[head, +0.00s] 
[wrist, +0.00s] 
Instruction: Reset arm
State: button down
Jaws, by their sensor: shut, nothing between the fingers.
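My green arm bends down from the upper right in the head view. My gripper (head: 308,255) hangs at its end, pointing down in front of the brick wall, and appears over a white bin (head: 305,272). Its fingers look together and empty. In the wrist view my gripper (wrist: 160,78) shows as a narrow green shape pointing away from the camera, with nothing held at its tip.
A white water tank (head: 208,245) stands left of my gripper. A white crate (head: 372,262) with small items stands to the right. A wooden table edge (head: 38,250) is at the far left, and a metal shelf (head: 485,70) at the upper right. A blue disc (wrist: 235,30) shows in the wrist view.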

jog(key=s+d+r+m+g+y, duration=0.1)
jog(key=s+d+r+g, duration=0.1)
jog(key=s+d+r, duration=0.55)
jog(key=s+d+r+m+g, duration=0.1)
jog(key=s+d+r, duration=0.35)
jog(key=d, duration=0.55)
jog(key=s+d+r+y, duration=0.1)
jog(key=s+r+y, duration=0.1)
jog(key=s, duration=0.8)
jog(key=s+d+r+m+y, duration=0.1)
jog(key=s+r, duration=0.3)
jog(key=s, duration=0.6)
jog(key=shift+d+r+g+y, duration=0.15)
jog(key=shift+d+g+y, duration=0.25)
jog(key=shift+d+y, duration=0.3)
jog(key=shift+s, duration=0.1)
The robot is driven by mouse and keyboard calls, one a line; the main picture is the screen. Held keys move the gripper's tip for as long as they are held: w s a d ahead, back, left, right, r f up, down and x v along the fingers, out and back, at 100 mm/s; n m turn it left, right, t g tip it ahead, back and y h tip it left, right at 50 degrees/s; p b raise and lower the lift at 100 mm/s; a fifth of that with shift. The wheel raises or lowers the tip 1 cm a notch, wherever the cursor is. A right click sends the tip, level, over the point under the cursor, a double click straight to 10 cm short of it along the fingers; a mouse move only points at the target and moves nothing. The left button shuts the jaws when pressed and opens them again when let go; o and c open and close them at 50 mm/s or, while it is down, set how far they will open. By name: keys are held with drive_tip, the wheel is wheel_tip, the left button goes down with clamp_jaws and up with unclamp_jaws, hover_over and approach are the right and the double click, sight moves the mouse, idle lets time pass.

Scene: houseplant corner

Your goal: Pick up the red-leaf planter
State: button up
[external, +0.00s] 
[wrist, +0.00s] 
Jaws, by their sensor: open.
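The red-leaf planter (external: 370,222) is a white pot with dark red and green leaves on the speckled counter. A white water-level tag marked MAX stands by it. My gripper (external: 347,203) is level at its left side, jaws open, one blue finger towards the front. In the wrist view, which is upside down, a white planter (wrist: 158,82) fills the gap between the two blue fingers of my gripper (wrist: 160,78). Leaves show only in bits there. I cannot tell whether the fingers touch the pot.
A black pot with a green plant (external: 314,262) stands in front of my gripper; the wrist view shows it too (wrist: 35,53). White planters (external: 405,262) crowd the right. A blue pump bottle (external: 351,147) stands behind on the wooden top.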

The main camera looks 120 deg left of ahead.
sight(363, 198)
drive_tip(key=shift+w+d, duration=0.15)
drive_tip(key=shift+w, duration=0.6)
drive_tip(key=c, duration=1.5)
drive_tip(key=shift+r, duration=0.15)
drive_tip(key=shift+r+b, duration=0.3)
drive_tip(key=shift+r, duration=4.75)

WHAT IS REQUIRED:
Pick out each line above that includes "button" and show it.

CORRECT RESPONSE:
State: button down
The robot is driven by mouse and keyboard calls, one a line; the main picture is the screen. Held keys move the gripper's tip for as long as they are held: w s a d ahead, back, left, right, r f up, down and x v along the fingers, out and back, at 100 mm/s; n m turn it left, right, t g tip it ahead, back and y h tip it left, right at 50 degrees/s; p b raise and lower the lift at 100 mm/s; a fifth of that with shift. The wheel raises or lowers the tip 1 cm a notch, wherever the cursor is. A right click sends the tip, level, over the point under the cursor, a double click straight to 10 cm short of it along the fingers; a mouse move only points at the target and moves nothing. The left button shuts the jaws when pressed and opens them again when let go; o and c open and close them at 50 mm/s or, while it is down, set how far they will open. By name: keys are held with drive_tip, the wheel is wheel_tip, the left button goes down with clamp_jaws and up with unclamp_jaws, hover_over and approach are the right and the double click, sight moves the mouse, idle lets time pass.
State: button up

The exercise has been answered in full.